Hoje, muitos críticos do liberalismo laissez-faire (isto é, do libertarianismo) continuam a citar essas frases para denegrir todos os defensores da propriedade privada, que os críticos gostam de associar à ideologia peculiar de Rand.
Assim como acontece com tantas acusações que confundem as crenças de Rand com a dos libertários, isso é descabido. Muitos autores libertários abordaram a questão a partir de uma perspectiva que pressupõe que as tribos foram tratadas injustamente. Leonard Liggio, por exemplo, discutiu a questão a partir dessa perspectiva no início dos anos 1970, e Rothbard escreveu repetidamente com simpatia em Conceived in Liberty sobre as tribos que interagiam com os americanos coloniais. Até hoje, a soberania indígena, por mais fraca que seja, continua sendo um importante freio ao poder federal.

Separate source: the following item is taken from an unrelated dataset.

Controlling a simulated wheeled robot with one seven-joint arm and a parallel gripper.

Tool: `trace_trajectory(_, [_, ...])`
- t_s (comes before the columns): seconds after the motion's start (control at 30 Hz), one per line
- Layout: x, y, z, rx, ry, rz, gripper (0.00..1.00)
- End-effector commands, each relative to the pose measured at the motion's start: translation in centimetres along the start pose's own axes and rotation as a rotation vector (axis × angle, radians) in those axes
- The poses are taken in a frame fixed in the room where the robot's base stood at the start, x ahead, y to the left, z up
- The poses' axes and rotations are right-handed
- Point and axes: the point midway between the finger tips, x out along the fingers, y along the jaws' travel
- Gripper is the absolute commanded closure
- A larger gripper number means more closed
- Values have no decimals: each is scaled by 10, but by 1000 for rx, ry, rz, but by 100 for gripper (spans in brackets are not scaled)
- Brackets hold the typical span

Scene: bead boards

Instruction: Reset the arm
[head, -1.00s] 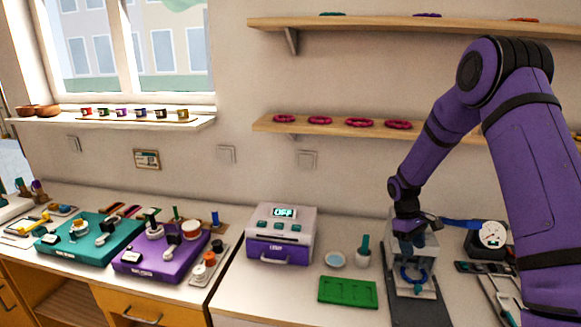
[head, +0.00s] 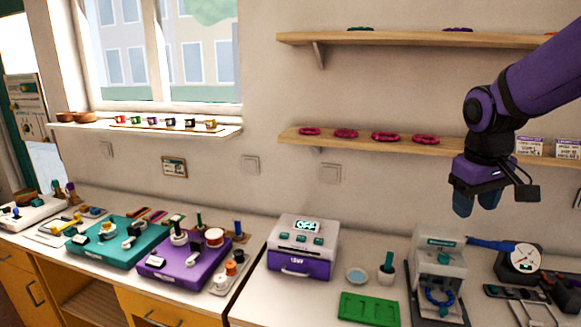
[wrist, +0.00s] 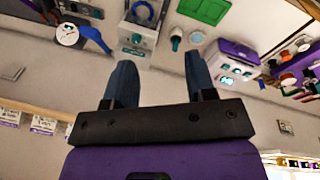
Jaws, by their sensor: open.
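My gripper (head: 476,200) hangs in the air at the right of the head view, in front of the wall and above the grey press-like device (head: 438,262). Its two blue fingers point down and are apart, with nothing between them. In the wrist view the fingers (wrist: 160,80) are also spread and empty. A blue ring (head: 440,297) sits low in the grey device, well below my gripper.
A purple and white oven-like box (head: 302,250), a green tray (head: 369,308) and a small white cup (head: 386,274) stand left of the device. A round dial gauge (head: 525,257) is at right. The lower shelf (head: 350,141) holds pink rings near my arm.

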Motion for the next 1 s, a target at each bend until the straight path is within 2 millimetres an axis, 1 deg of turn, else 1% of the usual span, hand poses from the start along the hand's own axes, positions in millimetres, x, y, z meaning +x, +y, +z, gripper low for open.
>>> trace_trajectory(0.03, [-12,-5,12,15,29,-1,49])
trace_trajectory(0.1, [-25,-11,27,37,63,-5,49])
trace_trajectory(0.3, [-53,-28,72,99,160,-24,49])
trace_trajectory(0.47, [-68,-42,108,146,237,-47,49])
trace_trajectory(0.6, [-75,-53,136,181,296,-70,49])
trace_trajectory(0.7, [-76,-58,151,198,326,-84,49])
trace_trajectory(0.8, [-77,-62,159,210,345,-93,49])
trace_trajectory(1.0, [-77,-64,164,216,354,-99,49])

Independentemente de como se vê a política europeia e americana em relação às tribos, no entanto, o argumento de que as tribos e os índios individuais não tinham nenhum conceito de propriedade – e, portanto, os brancos teriam razão na tomada de terras tribais – é um argumento terrível por uma variedade de razões.
Em primeiro lugar, como veremos, a alegação de que os índios e tribos não tinham nenhum conceito de propriedade é completamente estranha aos fatos históricos reais na matéria.
Em segundo lugar, esse argumento é especialmente prejudicial e equivocado porque cria a impressão de que o conceito de propriedade privada não é aparente para todos os seres humanos racionais, e talvez seja até uma invenção dos teóricos europeus. Esse argumento, é claro, é amado por marxistas e outros ideólogos anticapitalistas que argumentam que a ideia de propriedade privada é peculiar aos capitalistas que inventaram o conceito para justificar sua própria “exploração” dos trabalhadores.
Felizmente, não é bem assim. O conceito de propriedade — em qualquer situação em que exista escassez — é evidente e não requer teorias complexas criadas pelos europeus para se tornar aparente.
Tribos indígenas não eram todas iguais
Uma das principais razões pelas quais mesmo pessoas cultas como Rand acreditam que os índios norte-americanos eram praticamente todos “nômades” e não entendiam o conceito de propriedade, é a influência de Hollywood. Na época de Rand, especialmente, a cultura popular quase sempre se concentrava principalmente nos índios das planícies – frequentemente as tribos Lakota e Cheyenne – e raramente retratava tribos indígenas com estruturas sociais muito diferentes.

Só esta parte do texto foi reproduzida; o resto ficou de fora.